Data excerpts:
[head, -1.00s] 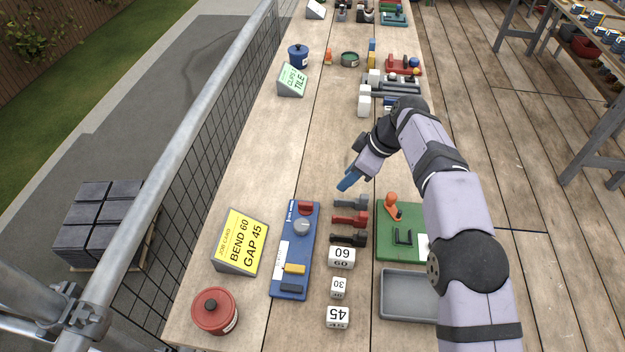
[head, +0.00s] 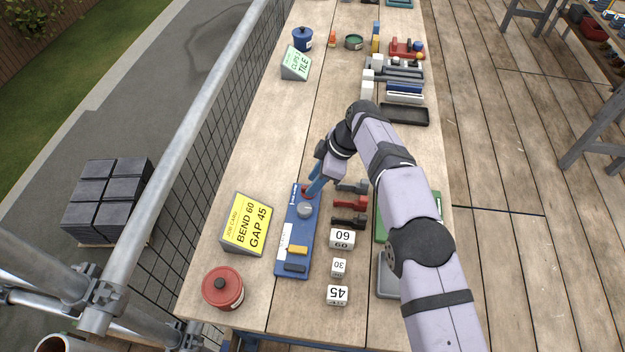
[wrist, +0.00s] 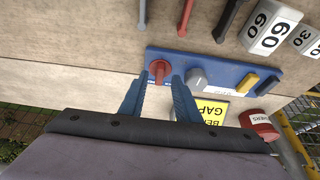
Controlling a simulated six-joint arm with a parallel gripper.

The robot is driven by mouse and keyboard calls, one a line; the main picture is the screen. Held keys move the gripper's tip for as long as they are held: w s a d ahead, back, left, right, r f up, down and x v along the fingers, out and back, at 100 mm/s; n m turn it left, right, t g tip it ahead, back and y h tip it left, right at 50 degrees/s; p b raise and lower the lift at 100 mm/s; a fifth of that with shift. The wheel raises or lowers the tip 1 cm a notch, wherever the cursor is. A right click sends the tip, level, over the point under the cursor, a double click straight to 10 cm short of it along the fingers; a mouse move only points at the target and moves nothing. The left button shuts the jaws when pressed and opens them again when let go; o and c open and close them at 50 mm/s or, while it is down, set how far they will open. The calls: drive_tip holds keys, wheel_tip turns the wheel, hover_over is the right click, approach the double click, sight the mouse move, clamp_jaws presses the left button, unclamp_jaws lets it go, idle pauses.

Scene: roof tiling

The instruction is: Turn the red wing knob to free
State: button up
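The red wing knob (wrist: 159,71) sits at one end of the blue panel (wrist: 222,67), beside a grey round knob (wrist: 196,77). In the head view the red knob (head: 308,190) is partly hidden by my gripper (head: 316,183), which is above that end of the panel. In the wrist view my gripper (wrist: 158,92) is open, its two blue fingers apart with the red knob showing between and just beyond their tips. No contact with the knob is visible. The wing lies roughly in line with the fingers in the wrist view.
A yellow lever (head: 297,249) and a dark lever (head: 295,267) are on the same panel. Grey, red and black tools (head: 350,203) and white number blocks (head: 341,238) lie to the right. A yellow job card (head: 246,224) and a red pot (head: 223,287) stand to the left.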

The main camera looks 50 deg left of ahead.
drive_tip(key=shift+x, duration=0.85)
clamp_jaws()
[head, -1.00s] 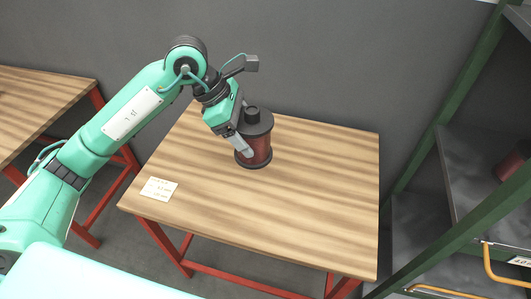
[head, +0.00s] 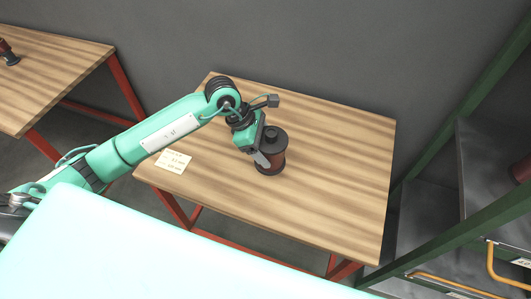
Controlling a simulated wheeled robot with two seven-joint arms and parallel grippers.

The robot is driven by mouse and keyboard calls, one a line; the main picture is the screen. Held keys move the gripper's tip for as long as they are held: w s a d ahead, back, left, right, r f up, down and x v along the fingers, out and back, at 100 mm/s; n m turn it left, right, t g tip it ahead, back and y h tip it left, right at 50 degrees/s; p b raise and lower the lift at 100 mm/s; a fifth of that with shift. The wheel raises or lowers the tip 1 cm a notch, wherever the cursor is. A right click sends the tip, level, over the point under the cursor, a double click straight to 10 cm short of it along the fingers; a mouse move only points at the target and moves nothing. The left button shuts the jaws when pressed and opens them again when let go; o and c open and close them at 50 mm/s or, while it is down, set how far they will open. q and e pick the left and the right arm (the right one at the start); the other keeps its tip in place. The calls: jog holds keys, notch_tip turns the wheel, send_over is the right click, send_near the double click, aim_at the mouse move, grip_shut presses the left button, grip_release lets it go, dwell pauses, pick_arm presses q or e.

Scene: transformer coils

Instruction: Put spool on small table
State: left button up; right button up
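The spool (head: 270,157) has dark round end plates and a reddish-brown wound body. It is upright over the small wooden table (head: 330,200), toward its back left half. My left gripper (head: 262,158) reaches in from the left, and its fingers are at the spool's left side, shut on it as far as I can see. The far finger is hidden. Whether the spool's base touches the tabletop is hard to tell. My right gripper is not in view.
A paper note (head: 173,160) lies near the table's left edge. Another wooden table (head: 60,60) stands at the left with a small dark object (head: 8,52) on it. A green-framed shelf (head: 480,170) is at the right. The table's right half is clear.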

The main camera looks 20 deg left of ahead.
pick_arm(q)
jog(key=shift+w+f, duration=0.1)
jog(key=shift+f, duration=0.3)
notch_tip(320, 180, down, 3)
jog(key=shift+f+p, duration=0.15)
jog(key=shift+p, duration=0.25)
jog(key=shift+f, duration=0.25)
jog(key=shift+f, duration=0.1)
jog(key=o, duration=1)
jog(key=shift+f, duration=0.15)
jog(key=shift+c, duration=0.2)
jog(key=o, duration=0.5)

Exercise:
Retype the records exactly. Any image in them should not appear in what you write.

Result of the exercise:
[head, -1.00s] 
[head, +0.00s] 
[wrist, +0.00s] 
Controlling a simulated six-joint arm with a parallel gripper.

The robot is driven by mouse and keyboard calls, one a line; the main picture is the screen. Held keys move the gripper's tip for as long as they are held: w s a d ahead, back, left, right, r f up, down and x v along the fingers, out and back, at 100 mm/s; n m turn it left, right, t g tip it ahead, back and y h tip it left, right at 50 degrees/s; p b raise and lower the lift at 100 mm/s; a fifth of that with shift. The wheel raises or lowers the tip 1 cm a notch, wherever the cursor is. A right click sends the tip, level, over the point under the cursor, a double click straight to 10 cm short of it along the fingers; a mouse move only points at the target and moves nothing. The left button shuts the jaws when pressed and opens them again when let go; o and c open and close them at 50 mm/s or, while it is down, set how far they will open. The calls: drive_tip holds keys, wheel_tip turns the wheel, hover_over is the right click, approach the double click, sight the mouse move, clamp_jaws presses the left button, unclamp_jaws lets it go, idle pauses.

Scene: roof tiling

The instruction is: Turn the red wing knob to free
State: button up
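The red wing knob (wrist: 159,71) sits at one end of the blue panel (wrist: 222,67), beside a grey round knob (wrist: 196,77). In the head view the red knob (head: 308,190) is partly hidden by my gripper (head: 316,183), which is above that end of the panel. In the wrist view my gripper (wrist: 158,92) is open, its two blue fingers apart with the red knob showing between and just beyond their tips. No contact with the knob is visible. The wing lies roughly in line with the fingers in the wrist view.
A yellow lever (head: 297,249) and a dark lever (head: 295,267) are on the same panel. Grey, red and black tools (head: 350,203) and white number blocks (head: 341,238) lie to the right. A yellow job card (head: 246,224) and a red pot (head: 223,287) stand to the left.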

The main camera looks 50 deg left of ahead.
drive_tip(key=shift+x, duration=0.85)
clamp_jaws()
[head, -1.00s] 
[head, +0.00s] 
Controlling a simulated wheeled robot with two seven-joint arms and parallel grippers.

The robot is driven by mouse and keyboard calls, one a line; the main picture is the screen. Held keys move the gripper's tip for as long as they are held: w s a d ahead, back, left, right, r f up, down and x v along the fingers, out and back, at 100 mm/s; n m turn it left, right, t g tip it ahead, back and y h tip it left, right at 50 degrees/s; p b raise and lower the lift at 100 mm/s; a fifth of that with shift. The wheel raises or lowers the tip 1 cm a notch, wherever the cursor is. A right click sends the tip, level, over the point under the cursor, a double click straight to 10 cm short of it along the fingers; a mouse move only points at the target and moves nothing. The left button shuts the jaws when pressed and opens them again when let go; o and c open and close them at 50 mm/s or, while it is down, set how far they will open. q and e pick the left and the right arm (the right one at the start); the other keeps its tip in place. The calls: jog holds keys, notch_tip turns the wheel, send_over is the right click, send_near the double click, aim_at the mouse move, grip_shut presses the left button, grip_release lets it go, dwell pauses, pick_arm presses q or e.

Scene: transformer coils

Instruction: Put spool on small table
State: left button up; right button up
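The spool (head: 270,157) has dark round end plates and a reddish-brown wound body. It is upright over the small wooden table (head: 330,200), toward its back left half. My left gripper (head: 262,158) reaches in from the left, and its fingers are at the spool's left side, shut on it as far as I can see. The far finger is hidden. Whether the spool's base touches the tabletop is hard to tell. My right gripper is not in view.
A paper note (head: 173,160) lies near the table's left edge. Another wooden table (head: 60,60) stands at the left with a small dark object (head: 8,52) on it. A green-framed shelf (head: 480,170) is at the right. The table's right half is clear.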

The main camera looks 20 deg left of ahead.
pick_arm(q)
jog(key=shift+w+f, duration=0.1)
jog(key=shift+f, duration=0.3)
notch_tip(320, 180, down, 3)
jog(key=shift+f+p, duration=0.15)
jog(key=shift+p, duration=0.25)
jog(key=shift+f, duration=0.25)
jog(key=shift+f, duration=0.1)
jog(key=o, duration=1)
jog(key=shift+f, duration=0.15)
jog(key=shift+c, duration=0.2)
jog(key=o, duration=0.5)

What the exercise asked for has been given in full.